Time for an “aperitivo”; we stop at a fairly large café and take a seat at a small table outside the shop. The awning reaches well out into the square and the white tablecloths lend an air of understated sophistication. A tall young man with a deep tan arrives dressed in black slacks, white shirt and cumber bun. He speaks with a pleasant Roman accent and tells us he lives in Rome but works here during summer. Although we read the menu’ attentively we already know our libation of choice. Prosecco and some savory pastries arrive in short order. Salted shortbread with a dollop of mascarpone and thinly sliced prosciutto rolled into a rose, puff pastry with salmon carpaccio, and oysters on the half shell, the hardest thing about before dinner drinks in a place like this is not eating so much that you no longer want dinner.
An hour slips by quickly as we look out onto the sea and talk about the day. The Romans are here in full force as they take a break from the chaos of the big city. We say goodbye to our new friend at the café and walk slowly to the restaurant, pausing here and there to admire the beautiful clothes in the shop windows. Marco, the restaurant, owner greets us at the door and shows us to our table on the patio with a beautiful view of the sea horizon. The lights of the cruise ship twinkle in the distance in various colors as they move into position to dock in the port of Civitavecchia.
“Well, Mr. Anderson, what shall I prepare for dinner?” Marco asked already knowing the answer.
Raffaella looked at him slyly and stated, “Marco, my glass is empty…”
Before she could finish her remark, a bottle of Prosecco popped and over her shoulder the sparkling sensation, bubbled in her glass.
“Mrs. Anderson, I would never leave you without a glass of wine.”
As I stared blankly at the menu I asked, “what’s good?”
In the tradition of a true restaurateur, Marco quickly explained the entire catch of the day. The Orata was fresh but he did not like the look of the eyes, the calamari were brought in this afternoon, they also had some eel but it would it take about 45 minutes and they had several coda di rospo so we could choose the one we wanted. He then suggested the zuppa di pesce con papardelle (fish soup with fresh egg pasta) to start and in the meantime he would bring out the fish for us to choose.

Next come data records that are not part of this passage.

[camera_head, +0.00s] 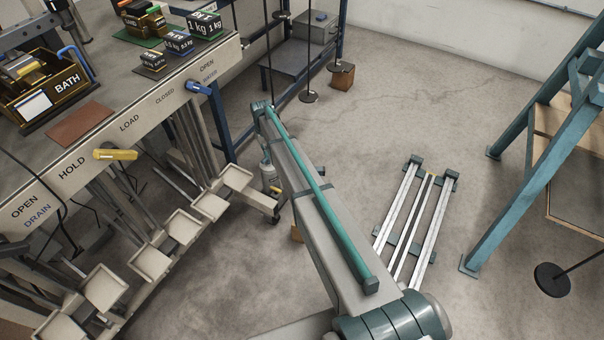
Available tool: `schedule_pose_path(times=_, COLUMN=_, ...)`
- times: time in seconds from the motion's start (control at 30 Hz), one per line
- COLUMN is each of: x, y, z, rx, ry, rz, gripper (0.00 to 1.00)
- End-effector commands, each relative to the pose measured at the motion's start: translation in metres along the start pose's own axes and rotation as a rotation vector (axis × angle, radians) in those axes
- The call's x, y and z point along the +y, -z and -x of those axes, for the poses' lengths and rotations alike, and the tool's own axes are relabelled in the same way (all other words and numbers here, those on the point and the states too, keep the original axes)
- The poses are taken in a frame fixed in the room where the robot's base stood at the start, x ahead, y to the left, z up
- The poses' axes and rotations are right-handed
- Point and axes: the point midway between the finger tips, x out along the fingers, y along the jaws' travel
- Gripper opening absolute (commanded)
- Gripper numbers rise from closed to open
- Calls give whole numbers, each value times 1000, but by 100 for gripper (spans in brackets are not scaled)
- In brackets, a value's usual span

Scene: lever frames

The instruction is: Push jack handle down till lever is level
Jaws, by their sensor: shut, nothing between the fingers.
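I cannot pick out a jack handle or its lever with certainty. My grey arm with its long teal strip reaches from the bottom right towards the upper middle and hides what lies beneath it. I cannot make out my gripper's fingers; a small pale cylindrical part shows below the arm's far end. A yellow handle (115,155) sits on the bench front between HOLD and LOAD. A blue handle (198,88) sits near OPEN and WATER. A teal frame (530,140) stands at the right.
A bench (125,95) at the left carries a BATH box (50,90) and labelled weight blocks (205,25). Several pale trays (183,225) stand below it. Low rails (415,215) lie on the floor right of my arm. A dark disc (552,278) hangs at the right.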

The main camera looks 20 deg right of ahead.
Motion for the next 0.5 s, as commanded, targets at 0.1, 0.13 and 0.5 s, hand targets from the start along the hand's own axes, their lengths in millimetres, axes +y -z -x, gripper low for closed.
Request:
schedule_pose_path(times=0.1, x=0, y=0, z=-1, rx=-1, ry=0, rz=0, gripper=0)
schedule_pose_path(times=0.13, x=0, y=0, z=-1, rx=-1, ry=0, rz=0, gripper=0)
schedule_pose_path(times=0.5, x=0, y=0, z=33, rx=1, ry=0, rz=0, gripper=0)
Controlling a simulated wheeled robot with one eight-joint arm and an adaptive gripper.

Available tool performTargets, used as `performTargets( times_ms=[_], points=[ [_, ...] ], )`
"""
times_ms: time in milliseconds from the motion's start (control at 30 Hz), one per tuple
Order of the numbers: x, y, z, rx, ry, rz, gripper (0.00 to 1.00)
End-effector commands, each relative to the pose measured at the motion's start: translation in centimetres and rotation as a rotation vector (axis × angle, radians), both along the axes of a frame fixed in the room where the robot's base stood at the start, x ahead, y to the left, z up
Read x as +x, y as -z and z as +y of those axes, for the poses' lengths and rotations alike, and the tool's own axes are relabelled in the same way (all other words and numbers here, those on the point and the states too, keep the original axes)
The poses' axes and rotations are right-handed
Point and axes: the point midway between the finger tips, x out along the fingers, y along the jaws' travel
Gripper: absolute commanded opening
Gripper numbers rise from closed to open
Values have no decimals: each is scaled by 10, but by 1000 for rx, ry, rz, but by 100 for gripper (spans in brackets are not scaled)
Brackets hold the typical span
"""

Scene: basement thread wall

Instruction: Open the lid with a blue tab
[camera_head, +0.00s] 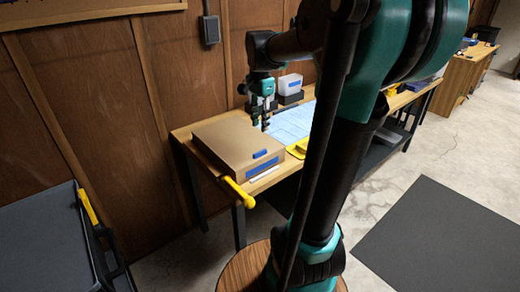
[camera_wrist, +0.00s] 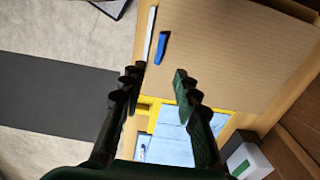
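A flat brown box (camera_head: 235,135) with a closed-looking lid sits on the left end of the wooden workbench. A small blue tab (camera_head: 260,154) is at the lid's front edge, and a blue label (camera_head: 263,166) shows on the front face below it. In the wrist view the brown lid (camera_wrist: 235,50) fills the upper right, with the blue tab (camera_wrist: 162,48) near its edge. My gripper (camera_head: 265,124) is above the bench by the box's right rear side, away from the tab. In the wrist view its fingers (camera_wrist: 157,82) are apart with nothing between them.
A light blue sheet (camera_head: 292,122) and a yellow-edged item (camera_head: 298,148) lie right of the box. White and dark containers (camera_head: 290,86) stand behind. A yellow handle (camera_head: 238,192) sticks out at the bench front. A wooden wall (camera_head: 95,90) is close behind.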

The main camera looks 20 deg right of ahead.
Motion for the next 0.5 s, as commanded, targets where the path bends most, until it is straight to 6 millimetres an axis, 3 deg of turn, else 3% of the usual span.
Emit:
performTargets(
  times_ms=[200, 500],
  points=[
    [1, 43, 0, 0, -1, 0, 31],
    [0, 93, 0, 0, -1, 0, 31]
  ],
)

The wine was much easier. This is generally Raffaella’s job. Greco di Tufo was the choice, relatively inexpensive yet with a good body for a white wine. It would go well with both the zuppa and the coda di rospo. The zuppa had a delicate flavor with a slight hint of pepper. Vongole, polipi, gamberi and large chunks of a variety of the day’s catch abounded. Crostini with olive oil and salt were readily available to mop up the residuals. The coda di rospo pan seared with butter and lemon. Simplicity in preparation is the best method when the fish is fresh.
Well, we ate, we drank, we talked and the hours passed. The evening air cooled a bit more so we decided not to partake in the usually marvelous deserts instead a quick walk back to the hotel for a couple of espresso. The day had been full, yet it was relaxing and we were content. I opened the room’s French doors on the balcony to smell the sea breeze. A full moon was rising. It seemed to fill the skyline and again, a pathway of light reflected over the now smooth water. Armed with light sweaters we sat on the balcony, absorbing the environment, the sea, the tranquility. It is a tough life, but someone must do it.